# Your goal
Using the listing below, give again exactly the lines from the line with "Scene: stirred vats" to the line with "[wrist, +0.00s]", inclusive, without the pictures.

# Data lines
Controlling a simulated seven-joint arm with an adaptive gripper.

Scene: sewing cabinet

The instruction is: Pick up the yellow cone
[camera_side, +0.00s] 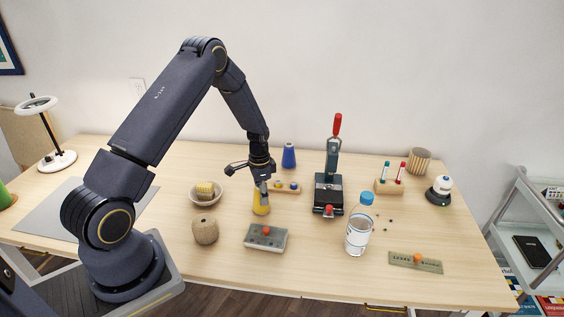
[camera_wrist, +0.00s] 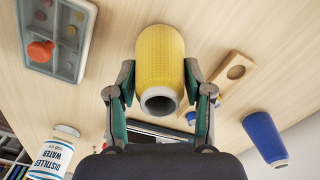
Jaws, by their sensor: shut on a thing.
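The yellow cone (camera_side: 261,204) is a spool of yellow thread on the table, below my gripper (camera_side: 262,183) in the side view. In the wrist view the yellow cone (camera_wrist: 160,58) lies between the two fingers of my gripper (camera_wrist: 158,92), with its grey hollow end toward the camera. The fingers press on its sides near that end. In the side view the cone looks upright; whether its base touches the table is hard to tell.
A blue cone (camera_side: 289,156) stands behind, near a wooden holder (camera_side: 287,187). A grey box (camera_side: 266,238), a twine spool (camera_side: 205,231) and a bowl (camera_side: 207,193) stand around the cone. A black-based press (camera_side: 328,192) and a water bottle (camera_side: 359,226) are to the right.

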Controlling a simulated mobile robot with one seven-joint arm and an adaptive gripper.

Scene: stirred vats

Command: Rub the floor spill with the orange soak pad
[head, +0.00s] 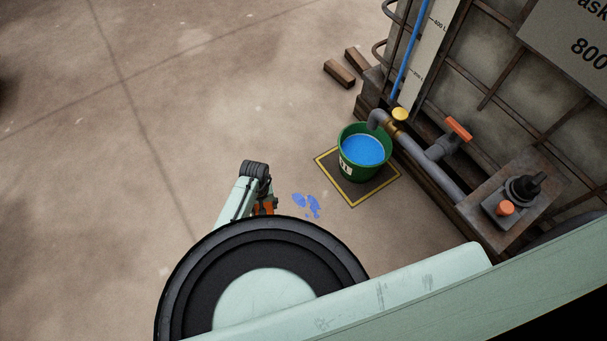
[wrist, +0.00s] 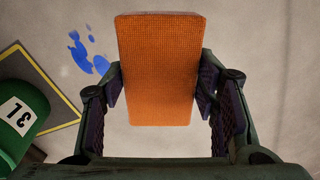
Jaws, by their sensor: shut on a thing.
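The orange soak pad (wrist: 158,75) is held between the two fingers of my gripper (wrist: 160,98) in the wrist view. The fingers press on its left and right sides. The floor spill (head: 306,203) is a few blue patches on the concrete, just right of my gripper in the head view. It also shows in the wrist view (wrist: 88,54), left of the pad and apart from it in the picture. In the head view my arm hides most of my gripper, and only a bit of the orange pad (head: 268,206) shows. I cannot tell the pad's height above the floor.
A green bucket (head: 351,168) of blue liquid stands on a dark, yellow-edged mat (head: 352,200) under a pipe spout (head: 379,117). A large caged tank (head: 490,75) is at the right. Wooden blocks (head: 340,74) lie behind the bucket. The floor to the left is clear.

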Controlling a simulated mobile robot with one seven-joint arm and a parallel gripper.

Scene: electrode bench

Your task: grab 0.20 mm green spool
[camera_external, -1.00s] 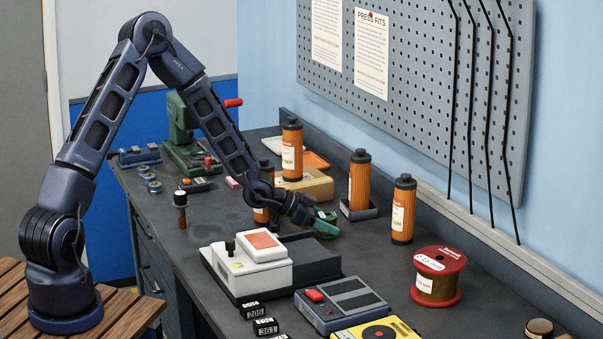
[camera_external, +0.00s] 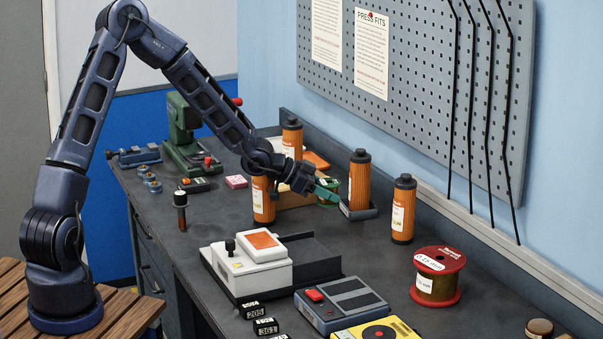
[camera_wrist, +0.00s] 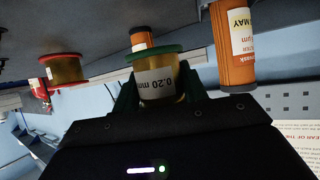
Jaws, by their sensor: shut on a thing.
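The green-flanged spool labelled 0.20 mm (camera_wrist: 157,82) sits between the green fingers of my gripper (camera_wrist: 160,90) in the wrist view, its label upside down. My gripper is shut on it. In the external view the spool (camera_external: 331,183) shows partly behind the teal fingers of my gripper (camera_external: 327,194), between the orange canisters. It appears held above the bench, but its exact height is hard to tell. The fingers hide part of the spool.
An orange canister (camera_external: 360,182) in a dark tray stands close right of the gripper. Another canister (camera_external: 263,202) stands to its left, and one more (camera_external: 402,212) farther right. A red spool (camera_external: 437,281) and a white instrument (camera_external: 255,268) stand nearer the front.

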# Reply to the exercise
Scene: stirred vats

Command: Rub the floor spill with the orange soak pad
[head, +0.00s] 
[wrist, +0.00s] 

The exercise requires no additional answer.